Embajador de la tradición cultural afroamericana en el mundo, Armstrong logró en su madurez la proeza de acrecentar su público y llegarle al ciudadano norteamericano medio. Como showman fue tapa de la revista Time en febrero de 1949 y poco después acusó a Dwight Eisenhower de racista. Compartió sociedad con Ella Fitzgerald, Bing Crosby y Duke Ellington, pero nunca logró ser protagonista en Hollywood. A mediados de los años 60, cantando “Hello, Dolly”, superó a los Beatles en la cima de las listas musicales. “Sólo artistas populares de la talla de Louis Armstrong han sido capaces de sobrevivir a los criterios de validación de una época sin necesitar la producción condescendiente de la nostalgia”, escribe Pujol.
Eximio comunicador, Armstrong superó todos los escollos.

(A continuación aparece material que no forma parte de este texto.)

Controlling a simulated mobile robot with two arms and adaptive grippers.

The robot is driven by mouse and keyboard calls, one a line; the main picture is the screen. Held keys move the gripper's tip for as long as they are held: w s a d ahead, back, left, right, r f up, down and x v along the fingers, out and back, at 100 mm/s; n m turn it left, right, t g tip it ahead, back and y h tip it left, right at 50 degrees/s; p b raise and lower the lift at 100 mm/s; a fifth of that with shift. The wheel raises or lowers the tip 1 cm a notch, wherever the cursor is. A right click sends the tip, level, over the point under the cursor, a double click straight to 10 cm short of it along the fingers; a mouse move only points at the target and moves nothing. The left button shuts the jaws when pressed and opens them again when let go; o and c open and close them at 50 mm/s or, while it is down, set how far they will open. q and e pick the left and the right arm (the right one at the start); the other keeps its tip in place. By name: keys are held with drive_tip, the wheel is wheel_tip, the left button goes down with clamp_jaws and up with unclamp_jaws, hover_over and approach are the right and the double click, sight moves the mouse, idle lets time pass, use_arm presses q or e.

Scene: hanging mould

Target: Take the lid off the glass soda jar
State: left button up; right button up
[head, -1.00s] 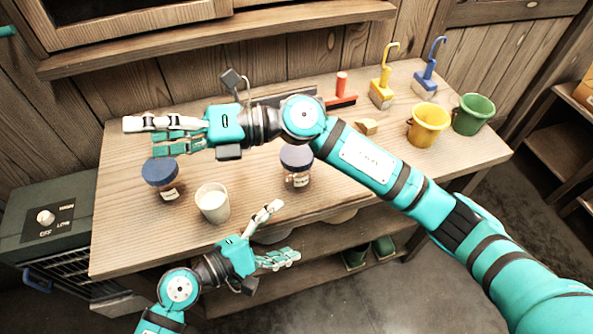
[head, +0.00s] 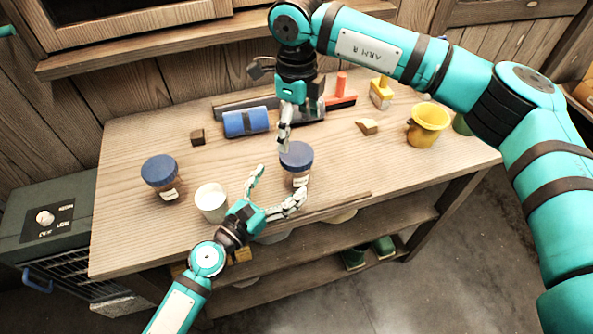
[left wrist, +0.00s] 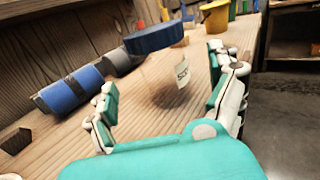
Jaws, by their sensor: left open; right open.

Su música, su forma de expresarla, su sentido del entretenimiento sin renunciar a la calidad artística, atravesó mares y clases sociales, derribó categorías rígidas y sobrevivió a los clivajes de moda y estilo. Más atemporal que viejo –hipotetiza Pujol-, su arte terminó alcanzando un reconocimiento universal en el literal sentido del término. No todo el jazz está en Louis, pero algo –o mucho- de él está en cada músico del género; en cada estilo o corriente, tradicional o moderna, de mainstream o de vanguardia. El músico negro que a todos sonreía devino un dios con incontables creyentes, en todas partes, en todos los géneros.
Lejos de una biografía y cercano al ensayo cultural, Sergio Pujol lanza nuevas interpretaciones en la vida del talentoso trompetista, su metamorfosis hacia el cantante, el entertainer y su legado en la actualidad. Escuchamos -dice el historiador- el epítome de un género musical, al inventor del swing en la cultura popular. Escuchamos al entretenedor que con sólo abrir grandemente sus ojos y plasmar en su rostro una mueca expresionista galvanizaba la atención de su público. Escuchamos también al embajador, al mensajero de la buena nueva surgida en Nueva Orleans que hizo de un estilo de música regional una lengua franca en todo el mundo. Y escuchamos, en definitiva, la otredad de la sociedad norteamericana que, a través de su música, le puso voz a la negritud en la cultura moderna.